Looking west from ~Iredell, ~1950.
(Courtesy The Herald-Sun Newspaper)
The east side of the 800 block of Ninth St. was residential through much of the 20th century. A frame structure at the north end of the block housed the West Durham Wet Wash Laundry, which became the White Star Laundry, during the 1920s - before that business moved to the north side of B/Green St. ~1930. That building was abandoned by the early 1930s, and torn down by the 1940s.
The second non-residential structure added to the block was the ABC Store, No. 3 at 802 Ninth St. The store had formerly been located at 772 Ninth St., but moved ~100 feet north when that structure was torn down and replaced in the 1940s.
(Courtesy The Herald-Sun Newspaper)
By the early 1960s "Rinaldi's Take Home Restaurant" had been built at 806 Ninth St. I wrote about Pete Rinaldi's father's restaurant, Rinaldi's, located at Peabody and West Main St., previously. Evidently Pete Rinaldi, who went to school at EK Powe School in West Durham, went on to start the restaurant at 806 West Main St. Rinaldi's evidently had an early franchise agreement with Kentucky Fried Chicken, where Rinaldi would be allowed to keep his own name on the restaurant. Per John Schelp's account on my previous post:
"Durham's first Kentucky Fried Chicken was at 806 9th Street. The owner asked Colonel Sanders if he could call his franchise, 'Pete Rinaldi's Kentucky Fried Chicken.' The Colonel agreed -- making this restaurant one of a few KFCs in the nation to carry its owner's name. During his visits to the Duke Rice Diet, the Colonel enjoyed standing next to his life-sized fiberglass likeness (accurate down to the eyeglasses and Rotary pin) at the KFC and startle the beejeezus out of customers."
Another commenter described Mr. Rinaldi as:
"...just an all around great man! Pete would never charge police, firemen, soldiers, or EMT service people for their meals. Pete was generous almost to a fault (if there is such a thing). Pete always wore a crisp white button-up shirt, a thin black leather vest, and a rustic-style tie. Pete was an Itallian (just in case you couldn't tell by the name), and to him, keeping his "jet black" hair and his health as long as he could was very important. "
By the 1970s, though, it was simply known as Kentucky Fried Chicken.
(Pete Rinaldi evidently went on to open another Rinaldi's restaurant on Guess Road which was very popular, sporting the logo "Takin' Care of Chicken Business." After Mr. Rinaldi's death ~1990, it was replaced by a Bojangles.)

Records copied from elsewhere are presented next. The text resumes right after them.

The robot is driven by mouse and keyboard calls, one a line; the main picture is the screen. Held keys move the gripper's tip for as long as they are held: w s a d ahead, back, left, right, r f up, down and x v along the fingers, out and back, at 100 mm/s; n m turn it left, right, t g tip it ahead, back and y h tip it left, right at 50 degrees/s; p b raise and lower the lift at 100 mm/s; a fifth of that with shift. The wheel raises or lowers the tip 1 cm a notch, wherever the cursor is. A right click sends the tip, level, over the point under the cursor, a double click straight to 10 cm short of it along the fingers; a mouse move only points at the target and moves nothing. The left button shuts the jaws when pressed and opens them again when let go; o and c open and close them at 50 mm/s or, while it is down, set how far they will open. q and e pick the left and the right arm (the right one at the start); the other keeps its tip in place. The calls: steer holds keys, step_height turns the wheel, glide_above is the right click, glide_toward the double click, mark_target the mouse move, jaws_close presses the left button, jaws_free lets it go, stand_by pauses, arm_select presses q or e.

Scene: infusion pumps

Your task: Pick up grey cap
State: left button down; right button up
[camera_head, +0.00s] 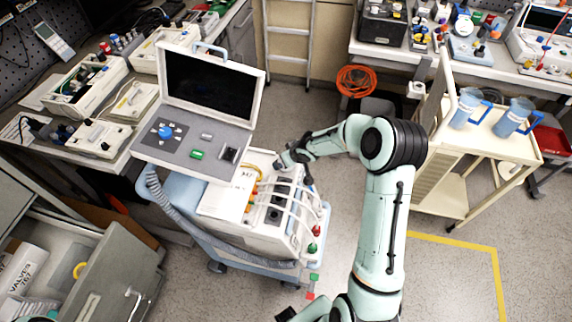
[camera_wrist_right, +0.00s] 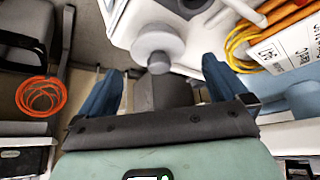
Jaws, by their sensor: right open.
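The grey cap (camera_wrist_right: 158,46) is a round, light grey knob on the side of the white machine in the right wrist view. A narrower stub shows below it, pointing toward my gripper. My right gripper (camera_wrist_right: 160,82) is open, with its two blue fingers spread left and right of the cap's lower end. I cannot tell if they touch it. In the head view my right gripper (camera_head: 287,160) is at the upper right side of the machine (camera_head: 262,215), and the cap cannot be made out there.
The machine stands on a blue wheeled cart, with a screen unit (camera_head: 212,80) above and white hoses in front. A coil of orange cable (camera_head: 357,80) lies behind. A cream trolley (camera_head: 480,140) with two blue jugs stands right. An open drawer (camera_head: 100,285) is at lower left.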

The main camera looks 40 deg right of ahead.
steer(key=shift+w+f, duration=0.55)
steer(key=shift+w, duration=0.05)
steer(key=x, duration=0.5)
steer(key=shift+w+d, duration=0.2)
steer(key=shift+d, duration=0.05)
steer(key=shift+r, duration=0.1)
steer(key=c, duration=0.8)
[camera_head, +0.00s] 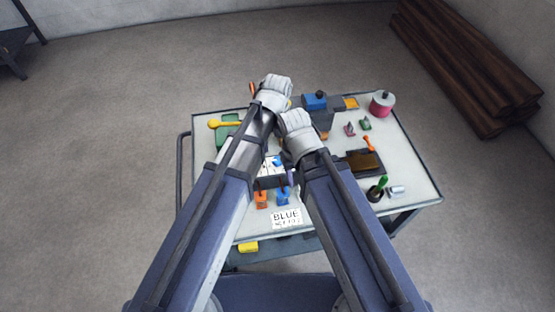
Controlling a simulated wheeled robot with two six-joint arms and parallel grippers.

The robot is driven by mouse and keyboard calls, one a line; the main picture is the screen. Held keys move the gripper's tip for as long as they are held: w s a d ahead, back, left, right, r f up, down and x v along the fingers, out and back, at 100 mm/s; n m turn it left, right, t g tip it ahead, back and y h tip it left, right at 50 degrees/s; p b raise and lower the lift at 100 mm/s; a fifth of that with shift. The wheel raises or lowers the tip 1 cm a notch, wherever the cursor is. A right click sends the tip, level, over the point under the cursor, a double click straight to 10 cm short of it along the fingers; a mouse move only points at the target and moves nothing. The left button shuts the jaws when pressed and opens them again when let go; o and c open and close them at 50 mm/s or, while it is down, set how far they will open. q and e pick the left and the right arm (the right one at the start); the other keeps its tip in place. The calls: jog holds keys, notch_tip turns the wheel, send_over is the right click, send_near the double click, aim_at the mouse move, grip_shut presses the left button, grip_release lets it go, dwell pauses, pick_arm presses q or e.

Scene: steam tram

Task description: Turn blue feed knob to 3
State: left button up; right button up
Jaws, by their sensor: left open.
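A white card (287,217) at the near edge of the trolley top reads "BLUE"; its smaller line is not legible. Several blue parts show: a blue block with a dark top (314,101) at the back, a small blue piece (283,196) behind the card, and another (277,160) by a white panel between my arms. I cannot tell which is the feed knob, and no dial setting is readable. My left gripper (276,86) is open over the back of the trolley, left of the back blue block. My right gripper (294,121) is nearer, beside my left forearm; its fingers are unclear.
The trolley top (410,160) also holds a yellow-handled tool (224,124), a pink pot (382,104), a dark tray (365,163), an orange piece (262,199) and a green-handled tool (378,188). My forearms hide the middle.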

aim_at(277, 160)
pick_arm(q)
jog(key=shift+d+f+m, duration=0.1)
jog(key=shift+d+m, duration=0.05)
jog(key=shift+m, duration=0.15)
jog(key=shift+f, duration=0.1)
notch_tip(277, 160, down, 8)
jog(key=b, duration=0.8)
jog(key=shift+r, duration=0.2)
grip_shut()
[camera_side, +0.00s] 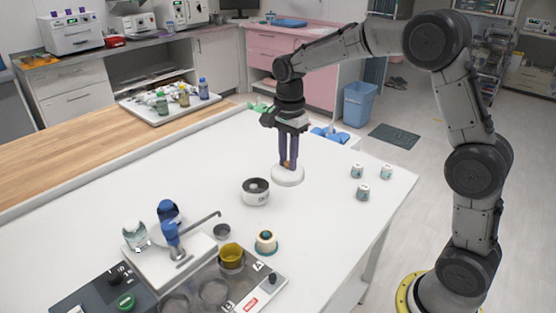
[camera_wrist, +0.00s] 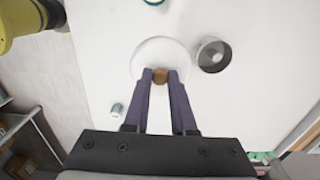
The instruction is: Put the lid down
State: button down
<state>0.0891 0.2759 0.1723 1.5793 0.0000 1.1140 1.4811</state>
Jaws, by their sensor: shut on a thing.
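The lid (camera_side: 288,178) is a white disc with a small brown knob. My gripper (camera_side: 288,165) points straight down above it, with its two purple fingers shut on the knob. In the wrist view the lid (camera_wrist: 150,56) lies flat below the fingertips (camera_wrist: 160,76), and the knob (camera_wrist: 160,75) sits between them. I cannot tell whether the lid touches the table or is just above it. A short round white container with a dark open top (camera_side: 256,190) stands to the left of the lid; it also shows in the wrist view (camera_wrist: 212,55).
Several small white jars (camera_side: 362,192) stand right of the lid. A metal-armed device (camera_side: 170,245), a yellow cup (camera_side: 231,256) and a control unit (camera_side: 265,285) fill the near left. A tray of bottles (camera_side: 165,110) stands at the back left.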

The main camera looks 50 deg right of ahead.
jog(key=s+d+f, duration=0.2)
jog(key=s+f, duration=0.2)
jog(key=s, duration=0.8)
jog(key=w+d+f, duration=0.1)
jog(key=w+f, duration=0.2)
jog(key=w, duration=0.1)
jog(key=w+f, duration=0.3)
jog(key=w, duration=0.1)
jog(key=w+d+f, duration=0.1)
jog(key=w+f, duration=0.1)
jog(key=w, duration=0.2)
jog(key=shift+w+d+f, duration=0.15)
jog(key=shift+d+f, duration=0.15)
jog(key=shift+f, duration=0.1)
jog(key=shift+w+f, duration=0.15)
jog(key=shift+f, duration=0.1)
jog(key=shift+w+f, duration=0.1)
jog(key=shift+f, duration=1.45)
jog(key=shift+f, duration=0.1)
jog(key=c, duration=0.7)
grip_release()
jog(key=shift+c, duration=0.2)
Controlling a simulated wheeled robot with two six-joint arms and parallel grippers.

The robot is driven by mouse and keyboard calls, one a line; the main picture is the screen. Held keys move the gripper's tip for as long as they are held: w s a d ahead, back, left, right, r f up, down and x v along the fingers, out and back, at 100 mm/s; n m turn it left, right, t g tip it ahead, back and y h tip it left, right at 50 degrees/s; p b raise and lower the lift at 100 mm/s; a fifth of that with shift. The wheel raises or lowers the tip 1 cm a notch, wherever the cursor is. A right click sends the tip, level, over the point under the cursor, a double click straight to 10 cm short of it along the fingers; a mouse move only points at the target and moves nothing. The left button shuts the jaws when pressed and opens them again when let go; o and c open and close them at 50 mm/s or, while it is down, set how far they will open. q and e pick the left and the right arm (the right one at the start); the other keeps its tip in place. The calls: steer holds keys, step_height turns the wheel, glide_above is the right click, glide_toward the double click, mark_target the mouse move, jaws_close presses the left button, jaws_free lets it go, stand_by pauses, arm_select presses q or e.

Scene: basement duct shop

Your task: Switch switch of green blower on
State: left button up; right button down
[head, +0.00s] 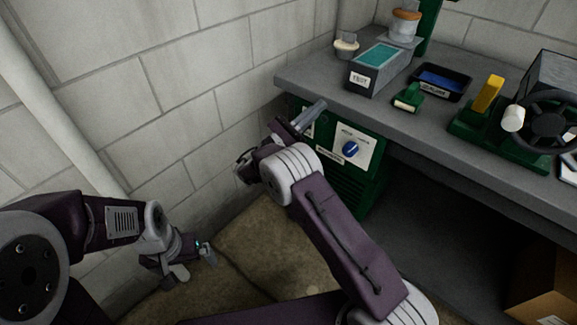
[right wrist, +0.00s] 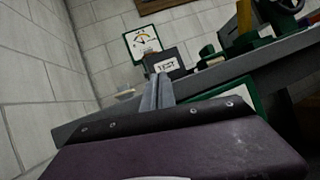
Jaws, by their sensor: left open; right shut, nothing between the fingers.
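The green blower (head: 345,184) stands under the left end of the grey bench in the head view. Its front has a pale panel (head: 368,140) with a round blue knob (head: 350,149), which is the switch I can see. My right gripper (head: 314,112) is shut and empty, in front of the blower's upper left corner, just below the bench edge. It is apart from the knob, up and to its left, and hides part of another pale label. The shut fingers also show in the right wrist view (right wrist: 159,92). My left gripper (head: 190,262) is open and empty, low on the left.
The bench top (head: 325,75) overhangs the blower. On it stand a grey box (head: 370,82) with a teal top, a dark blue tray (head: 440,82) and a black handwheel (head: 548,122). A cardboard box (head: 545,285) is under the bench. A block wall is on the left.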

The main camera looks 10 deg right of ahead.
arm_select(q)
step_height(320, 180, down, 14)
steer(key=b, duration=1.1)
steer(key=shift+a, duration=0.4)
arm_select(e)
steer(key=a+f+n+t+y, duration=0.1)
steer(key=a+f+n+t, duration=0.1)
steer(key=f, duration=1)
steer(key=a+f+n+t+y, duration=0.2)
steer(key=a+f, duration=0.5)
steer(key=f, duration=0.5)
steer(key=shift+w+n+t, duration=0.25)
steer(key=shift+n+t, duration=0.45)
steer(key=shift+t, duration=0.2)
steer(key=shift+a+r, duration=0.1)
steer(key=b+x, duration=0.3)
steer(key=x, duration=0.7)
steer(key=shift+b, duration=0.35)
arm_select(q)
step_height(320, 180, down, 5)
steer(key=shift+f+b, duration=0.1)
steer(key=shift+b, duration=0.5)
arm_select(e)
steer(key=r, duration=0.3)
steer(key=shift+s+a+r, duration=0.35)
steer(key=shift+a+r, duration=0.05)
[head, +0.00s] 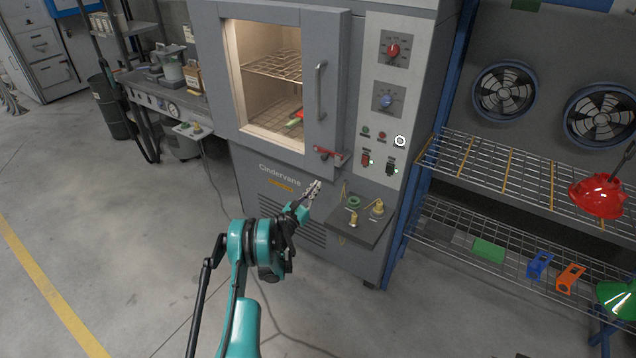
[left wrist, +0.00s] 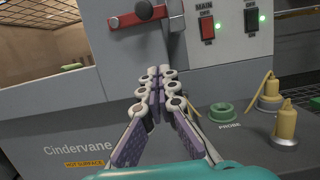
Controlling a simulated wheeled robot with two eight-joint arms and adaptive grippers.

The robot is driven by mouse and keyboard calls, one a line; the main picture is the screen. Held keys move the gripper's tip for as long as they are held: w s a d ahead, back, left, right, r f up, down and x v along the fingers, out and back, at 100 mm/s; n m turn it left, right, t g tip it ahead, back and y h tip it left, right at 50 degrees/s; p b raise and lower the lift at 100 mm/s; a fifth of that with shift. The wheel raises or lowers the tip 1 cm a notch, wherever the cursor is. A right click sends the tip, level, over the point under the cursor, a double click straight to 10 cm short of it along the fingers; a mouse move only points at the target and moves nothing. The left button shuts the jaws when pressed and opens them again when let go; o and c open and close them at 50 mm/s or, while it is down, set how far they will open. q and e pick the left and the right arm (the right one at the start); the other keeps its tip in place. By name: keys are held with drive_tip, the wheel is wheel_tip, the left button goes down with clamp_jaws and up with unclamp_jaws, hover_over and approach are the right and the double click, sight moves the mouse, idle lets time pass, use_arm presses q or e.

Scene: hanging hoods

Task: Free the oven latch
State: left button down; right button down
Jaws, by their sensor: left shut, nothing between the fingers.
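The grey oven (head: 275,170) stands in the centre, its windowed door (head: 328,60) in front of a lit interior. The oven latch (head: 327,153) is a red bar with a dark knob at the door's lower right corner. It also shows at the top of the left wrist view (left wrist: 150,17), lying across a grey bracket. My left gripper (head: 315,186) is in front of the oven, below the latch and apart from it. In the left wrist view its fingertips (left wrist: 160,72) are together with nothing between them. My right gripper is in neither view.
A small shelf (head: 345,223) with a green ring (head: 354,202) and yellow-topped plugs (head: 377,208) juts out right of my left gripper. Switches (head: 366,160) sit beside the latch. A wire rack (head: 500,165) stands right; the floor at left is clear.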

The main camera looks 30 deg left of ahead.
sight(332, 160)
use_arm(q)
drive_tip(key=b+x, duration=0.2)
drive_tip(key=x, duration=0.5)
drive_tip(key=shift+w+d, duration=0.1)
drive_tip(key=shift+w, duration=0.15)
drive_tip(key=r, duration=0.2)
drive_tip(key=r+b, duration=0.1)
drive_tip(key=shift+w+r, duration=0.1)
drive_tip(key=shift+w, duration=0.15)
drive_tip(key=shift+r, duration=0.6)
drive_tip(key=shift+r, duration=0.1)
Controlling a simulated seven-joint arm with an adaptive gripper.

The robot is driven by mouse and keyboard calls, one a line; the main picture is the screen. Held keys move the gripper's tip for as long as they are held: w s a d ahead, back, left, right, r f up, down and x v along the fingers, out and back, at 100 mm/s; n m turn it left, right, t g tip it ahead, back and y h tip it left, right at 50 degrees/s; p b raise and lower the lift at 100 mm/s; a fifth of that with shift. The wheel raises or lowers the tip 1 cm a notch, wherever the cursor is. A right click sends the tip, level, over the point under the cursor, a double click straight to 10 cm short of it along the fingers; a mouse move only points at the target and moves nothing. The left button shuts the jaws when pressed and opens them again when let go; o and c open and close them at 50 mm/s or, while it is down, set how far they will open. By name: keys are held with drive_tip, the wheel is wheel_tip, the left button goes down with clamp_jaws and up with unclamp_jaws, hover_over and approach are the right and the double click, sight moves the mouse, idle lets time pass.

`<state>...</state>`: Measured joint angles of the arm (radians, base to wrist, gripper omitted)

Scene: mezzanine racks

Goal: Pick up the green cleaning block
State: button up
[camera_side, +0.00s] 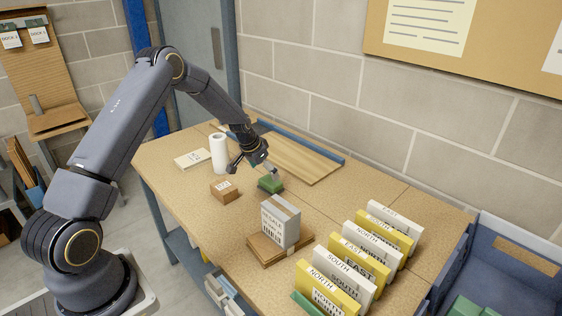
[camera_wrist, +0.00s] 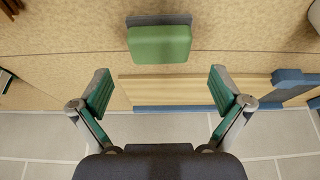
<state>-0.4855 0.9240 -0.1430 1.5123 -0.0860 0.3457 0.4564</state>
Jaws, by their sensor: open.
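The green cleaning block (camera_side: 271,184) lies on the tan worktop, near its middle in the side view. It is a small green block with a dark grey layer along one side, seen clearly in the wrist view (camera_wrist: 160,44). My gripper (camera_side: 259,169) is just above and beside the block in the side view. In the wrist view my gripper (camera_wrist: 160,89) has its two green-padded fingers wide apart, with nothing between them. The block lies beyond the fingertips there, roughly centred between them. I cannot tell the exact height gap.
A small brown box (camera_side: 224,190) and a white roll (camera_side: 218,154) stand left of the block. A grey-white carton (camera_side: 281,222) on brown cardboard and several upright yellow and white folders (camera_side: 358,262) stand nearer the camera. A wooden board with blue edging (camera_side: 298,158) lies behind.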

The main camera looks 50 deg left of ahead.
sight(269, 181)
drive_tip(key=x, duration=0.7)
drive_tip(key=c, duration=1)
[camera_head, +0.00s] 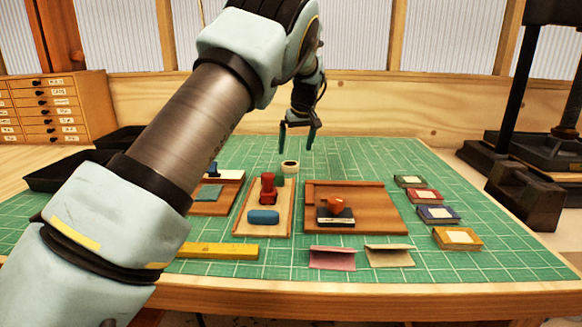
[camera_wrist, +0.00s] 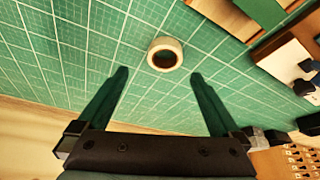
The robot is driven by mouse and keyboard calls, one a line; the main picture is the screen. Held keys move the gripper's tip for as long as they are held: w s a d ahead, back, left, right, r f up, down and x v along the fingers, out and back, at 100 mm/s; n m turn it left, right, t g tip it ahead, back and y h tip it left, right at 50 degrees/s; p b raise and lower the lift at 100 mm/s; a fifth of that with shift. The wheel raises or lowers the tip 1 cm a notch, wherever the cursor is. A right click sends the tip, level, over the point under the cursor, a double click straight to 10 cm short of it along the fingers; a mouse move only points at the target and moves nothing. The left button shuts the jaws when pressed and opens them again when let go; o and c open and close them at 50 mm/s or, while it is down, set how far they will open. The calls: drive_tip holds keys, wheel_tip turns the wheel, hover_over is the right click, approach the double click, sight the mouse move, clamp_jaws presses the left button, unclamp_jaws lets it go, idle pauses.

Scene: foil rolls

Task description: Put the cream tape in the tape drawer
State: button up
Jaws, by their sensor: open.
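The cream tape (camera_head: 290,167) is a small roll lying flat on the green cutting mat, behind the wooden tray with the red-handled tool. In the wrist view the cream tape (camera_wrist: 165,54) shows its dark open centre and lies just beyond the fingertips. My gripper (camera_head: 296,147) is open and empty, above the mat near the roll. In the wrist view my gripper (camera_wrist: 159,74) has its two green fingers wide apart. A wooden drawer cabinet (camera_head: 55,104) stands at the back left with several labelled drawers, which look shut. The labels are too small to read.
Black trays (camera_head: 68,171) lie before the cabinet. Wooden trays (camera_head: 243,228) with tools stand mid-mat, beside a brown wooden board (camera_head: 375,210). Ink pads line the right. A yellow bar (camera_head: 218,251) lies in front. A black press (camera_head: 513,190) stands far right. Mat around the roll is mostly clear.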

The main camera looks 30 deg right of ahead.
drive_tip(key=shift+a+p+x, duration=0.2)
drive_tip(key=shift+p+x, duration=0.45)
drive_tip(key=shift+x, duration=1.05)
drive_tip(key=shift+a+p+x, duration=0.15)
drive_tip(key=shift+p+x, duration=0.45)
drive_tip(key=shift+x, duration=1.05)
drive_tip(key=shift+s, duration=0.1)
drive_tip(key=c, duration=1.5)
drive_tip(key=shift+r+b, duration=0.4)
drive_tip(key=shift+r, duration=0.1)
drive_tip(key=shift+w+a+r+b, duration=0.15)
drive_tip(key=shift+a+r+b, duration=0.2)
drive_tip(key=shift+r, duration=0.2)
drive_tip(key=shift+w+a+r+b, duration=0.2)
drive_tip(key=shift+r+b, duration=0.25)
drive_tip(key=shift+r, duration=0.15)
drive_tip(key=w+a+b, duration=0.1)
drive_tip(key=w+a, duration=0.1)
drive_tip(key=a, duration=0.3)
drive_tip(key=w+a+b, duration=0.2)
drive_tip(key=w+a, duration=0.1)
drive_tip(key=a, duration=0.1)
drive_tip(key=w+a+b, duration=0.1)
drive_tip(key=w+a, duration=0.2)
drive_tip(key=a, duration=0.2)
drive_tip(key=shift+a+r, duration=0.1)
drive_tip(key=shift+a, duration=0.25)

By 1965, another restaurant was built at the north end of the block, known as the Little Pigs of America. By 1975, this had changed to "Round the Clock." By 1980, the name of this restaurant had changed to Biscuit King. By 1985, the KFC was out of business. By the late 1980s, the ABC store had moved to Hillsborough Road.
This section of Ninth St. appeared to have a certain desolation to it from the time I arrived in Durham 20 years ago; Biscuit King, however, retained a strong following.
Several years ago, after the completion of Ninth Street North across the street, Glenn Dickson (owner of all the parcels) announced that there would be a Phase II to Ninth Street North on this stretch of Ninth St. Biscuit King was shut down, and a redevelopment plan was put together. This plan stalled for some time, but recently seems to have revived in revised form. Of the remaining three buildings, only the former Rinaldi's houses a tenant - the Nancy Tuttle May art studio.
804 Ninth St., 09.12.09
806 Ninth St., 09.12.09
816 Ninth St., 09.12.09
The recently revised plan envisions a significantly higher density development than originally contemplated. You can read more about the development drama at Bull City Rising. . Kevin describes the proposed development:
[...] central to the agreement: building heights, which under current zoning could in theory reach 145' tall; the developer has agreed to a scale-down of heights as the structure moves from the more-commercial Elmo's side to the largely residential Green St.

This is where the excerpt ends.